Sup homies – this is a guest post from Brendan Baker, who helps run the excellent homework help site Student of Fortune. Check out his bio below the post.
We’ve seen excellent resources for keeping track of debt drama, but what about when it comes time to collect? Without a doubt, getting reimbursed has always been a problem for college students, especially between roommates. How many of us have fallen victim to a scenario such as this:
You: OK, 2 extra large pizzas and a gallon of Mountain Dew comes to… $18.50 each.
Roommate: Sorry, I only have 14 dollars on me…
You: (Sigh)…fine. Just give me the 14…
In this scenario, you would appear cheap holding out for that extra $4.50, so accepting the $14 would be in your best interest. But after continually getting shorted a few bucks time after time, it starts to add up. And that’s money you could be using towards more pizza, for example.
Or perhaps you’ve been swindled with this old trick:
“I don’t have any cash on me right now, but I’ll pay you back.”
Of course, that day never came, and suddenly that $18.50 you were owed was one too many weeks away to confront your friend about any longer.
But we’ve all been victims of it, and hell, we’ve all been perpetrators, too. Luckily those days are long gone thanks to the witchcraft that is the modern day smartphone. Now, paying somebody back instantly is no sweat!
Let’s try that first scenario again, but this time let’s add in a dash of smartphone magic!
You: OK, 2 extra large pizzas and a gallon of Mountain Dew comes to… $18.50 ea…
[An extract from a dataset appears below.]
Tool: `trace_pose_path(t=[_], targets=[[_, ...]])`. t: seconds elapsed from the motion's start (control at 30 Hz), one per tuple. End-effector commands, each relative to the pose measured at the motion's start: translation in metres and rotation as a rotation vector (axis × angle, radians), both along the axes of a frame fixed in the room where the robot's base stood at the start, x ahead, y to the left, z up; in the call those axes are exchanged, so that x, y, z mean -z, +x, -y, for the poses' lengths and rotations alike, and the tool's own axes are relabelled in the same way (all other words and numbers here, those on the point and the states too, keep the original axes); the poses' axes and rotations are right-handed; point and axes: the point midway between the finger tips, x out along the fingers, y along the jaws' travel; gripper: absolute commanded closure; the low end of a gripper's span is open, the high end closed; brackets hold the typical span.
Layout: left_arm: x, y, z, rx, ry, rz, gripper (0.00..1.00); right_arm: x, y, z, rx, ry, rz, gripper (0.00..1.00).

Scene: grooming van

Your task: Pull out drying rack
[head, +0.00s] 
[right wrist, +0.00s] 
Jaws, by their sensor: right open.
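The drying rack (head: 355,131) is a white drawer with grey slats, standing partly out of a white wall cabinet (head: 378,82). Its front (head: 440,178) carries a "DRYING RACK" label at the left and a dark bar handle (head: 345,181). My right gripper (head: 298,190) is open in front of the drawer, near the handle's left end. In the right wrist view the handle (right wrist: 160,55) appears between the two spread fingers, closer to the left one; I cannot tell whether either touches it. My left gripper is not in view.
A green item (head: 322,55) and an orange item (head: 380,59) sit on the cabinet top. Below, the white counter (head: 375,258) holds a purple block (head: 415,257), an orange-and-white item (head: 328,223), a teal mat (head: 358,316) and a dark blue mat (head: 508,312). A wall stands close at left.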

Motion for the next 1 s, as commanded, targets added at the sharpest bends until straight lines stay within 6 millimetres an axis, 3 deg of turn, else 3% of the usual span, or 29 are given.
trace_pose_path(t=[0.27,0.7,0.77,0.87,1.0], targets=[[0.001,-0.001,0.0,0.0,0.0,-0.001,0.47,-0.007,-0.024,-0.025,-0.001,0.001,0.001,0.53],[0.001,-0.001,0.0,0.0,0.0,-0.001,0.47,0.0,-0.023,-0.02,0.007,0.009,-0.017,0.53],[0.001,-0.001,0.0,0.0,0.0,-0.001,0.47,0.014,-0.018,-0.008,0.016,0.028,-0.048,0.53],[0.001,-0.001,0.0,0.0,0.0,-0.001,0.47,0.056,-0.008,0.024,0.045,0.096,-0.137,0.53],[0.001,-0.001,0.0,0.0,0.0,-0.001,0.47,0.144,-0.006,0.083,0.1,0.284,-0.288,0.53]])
Wow! See how easy that was? What a considerate and incomprehensibly speedy friend you have! But how did such a transaction take place? I’m surprised more people don’t use them, but here are my 2 favorite apps for all your money transferring needs:
[Insert name of Bank Here] App
If you bank with a larger institution, they probably have an app available to you. I’m a personal fan of the Bank of America iPhone app. Provided you and your roommate have already exchanged account information, there is no easier way to wire money.
Some attest that setting up an account is just as much of a hassle as driving to the ATM, but I beg to differ. Sure, the initial setup can be a pain, and perhaps exchanging bank account information to begin with can be an awkward conversation, but after you’re set up, the one-time pain will make transfers in the future a real snap.
Paypal is another convenient money transferring service, especially for transfers outside of your bank. Not only is the app simple to use, but it looks like it might be getting simpler. Soon enough, transferring money will be as undemanding as touching phones.
Square is a relatively new entrant to the money-moving game, but its offering is a very good one. You simply download the app for your iPhone, and the company will send you a free credit card reader that plugs right into the headphone jack. After that, they simply charge 2.75% per transaction – a lot less than that $4.50 you got shafted for last week’s pizza
Less Pain, More Gain
Apps such as these actually seem to take some of the sting away from owing money, too. Giving someone cash feels like a real loss, whereas transferring electronic digits from one account to another is a lot less painful. It’s the same psychology behind how some casinos allow you to gamble with “credits” instead of cash. It’s just not as emotionally agonizing if (or when) you lose it.
Final Note: With Great Convenience Comes Great Responsibility
With new technology percolating throughout our lives, sometimes etiquette takes a backseat. As human interaction dwindles, so does common courtesy. In the same way that having the convenience to text your friend an almost certainly hilarious inside joke of yours, doesn’t mean you should do it while talking to your date’s father.
And so it should be for transferring money. We have the convenience to transfer money easily now, sure, but remember this is still hard-earned money you’re exchanging. So be polite when asking for money owed – you’re not trading pogs (remember those!?).
Additionally, if you’re going to set up accounts for transferring, be straightforward about it. For example, try saying: “Since we’re going to be living together, maybe it will easier to keep our finances together by exchanging account info for convenient transfers?” Throw in some trendy slang or pop culture references to make it sound more appealing.
Our phones are already on their way to replacing our credit cards, so if this process is something that puts you off, you may want to stop filling out the money gram form and catch up with the times, grandpa (sorry, that was harsh). But I digress.
The apps of today and tomorrow not only make sure you get paid the right amount, but that you get paid instantly and effortlessly. No debt drama, no more getting shorted – just the money to which you’re rightfully entitled. With all of that out of the way, the only thing you have to worry about is who’s getting up to get the pizza.